En 1923, debido a la sensación creada por la película ‘The Sheik’ de Rodolfo Valentino, el Chicago Tribune envió a su mejor especialista, Floy Gibbons, al Sáhara con la misión de hacer reportajes sobre verdaderos jeques y reflejar su sex appeal ante las mujeres norteamericanas.
Durante tres meses Gibbons surcó las arenas del desierto en una caravana de camellos. Bajó hasta Tombuctú y culminó su odisea desilusionado:
«En ningún lugar encontré deslumbrantes y bellos jefes, capaces de arrebatar el corazón a las anglosajonas… los jeques reales son muy poco románticos.»
Una experiencia muy similar sobre los encantos del desierto fue la que obtuve yo en 1981, cuando entré en Mauritania para hacer un reportaje sobre los últimos esclavos y terminé enrolado en una caravana que acarreaba piedras de sal desde la remota población de Tichit hasta Nioro, en Mali.

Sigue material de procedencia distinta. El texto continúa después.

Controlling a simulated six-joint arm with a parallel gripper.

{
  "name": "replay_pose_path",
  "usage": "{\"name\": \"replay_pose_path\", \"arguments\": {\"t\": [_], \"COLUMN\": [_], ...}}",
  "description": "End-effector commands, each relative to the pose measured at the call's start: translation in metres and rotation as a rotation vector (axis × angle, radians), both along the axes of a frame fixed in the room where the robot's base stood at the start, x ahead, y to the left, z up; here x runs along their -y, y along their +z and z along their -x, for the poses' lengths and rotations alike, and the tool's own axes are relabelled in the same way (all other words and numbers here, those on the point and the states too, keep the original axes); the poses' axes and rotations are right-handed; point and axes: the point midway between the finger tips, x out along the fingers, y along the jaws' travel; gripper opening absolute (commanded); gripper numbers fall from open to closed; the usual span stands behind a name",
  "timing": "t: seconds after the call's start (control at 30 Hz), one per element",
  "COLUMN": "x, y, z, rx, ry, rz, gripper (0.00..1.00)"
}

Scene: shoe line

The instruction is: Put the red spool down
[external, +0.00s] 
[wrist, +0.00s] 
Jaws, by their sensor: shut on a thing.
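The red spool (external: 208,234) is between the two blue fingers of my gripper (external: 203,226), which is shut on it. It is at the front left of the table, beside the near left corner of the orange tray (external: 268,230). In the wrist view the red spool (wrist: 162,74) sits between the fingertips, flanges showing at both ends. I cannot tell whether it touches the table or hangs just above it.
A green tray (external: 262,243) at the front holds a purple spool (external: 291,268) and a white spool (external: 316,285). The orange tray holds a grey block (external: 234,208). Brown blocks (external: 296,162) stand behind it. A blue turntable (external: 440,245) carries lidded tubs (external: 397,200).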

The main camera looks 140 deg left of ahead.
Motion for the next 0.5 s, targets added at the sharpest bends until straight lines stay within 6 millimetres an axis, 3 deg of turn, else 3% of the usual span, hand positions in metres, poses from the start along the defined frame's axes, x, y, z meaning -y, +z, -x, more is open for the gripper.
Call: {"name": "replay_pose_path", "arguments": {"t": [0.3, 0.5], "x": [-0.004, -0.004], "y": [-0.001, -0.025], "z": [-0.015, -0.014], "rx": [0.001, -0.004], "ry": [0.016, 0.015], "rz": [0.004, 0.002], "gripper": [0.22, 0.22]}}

Por esa ruta discurrió en enero de 1995 una etapa del rally Granada-Dakar.
Además de ser de una guarrería extrema, los cuatro moros no entendían una palabra de francés, me hicieron padecer un hambre inenarrable y se pasaron los catorce días de travesía dando estacazos a los cerriles camellos.
Para colmo, resultó un viaje de una monotonía aniquiladora. Ir bamboleándose en la joroba de un dromedario no es una experiencia recomendable y caminar varias horas detrás de una fila de treinta animales imprevisibles provoca alucinaciones.
Los reporteros surgidos en los años veinte, entre los que el más sonoro fue Ernest Hemingway, tenían el firme propósito de informar a la opinión publica de forma veraz, objetiva y brillante, pero, como se demostró muy pronto en Abisinia y posteriormente en la Guerra Civil española, no siempre fueron capaces de cumplimentar esos tres requisitos.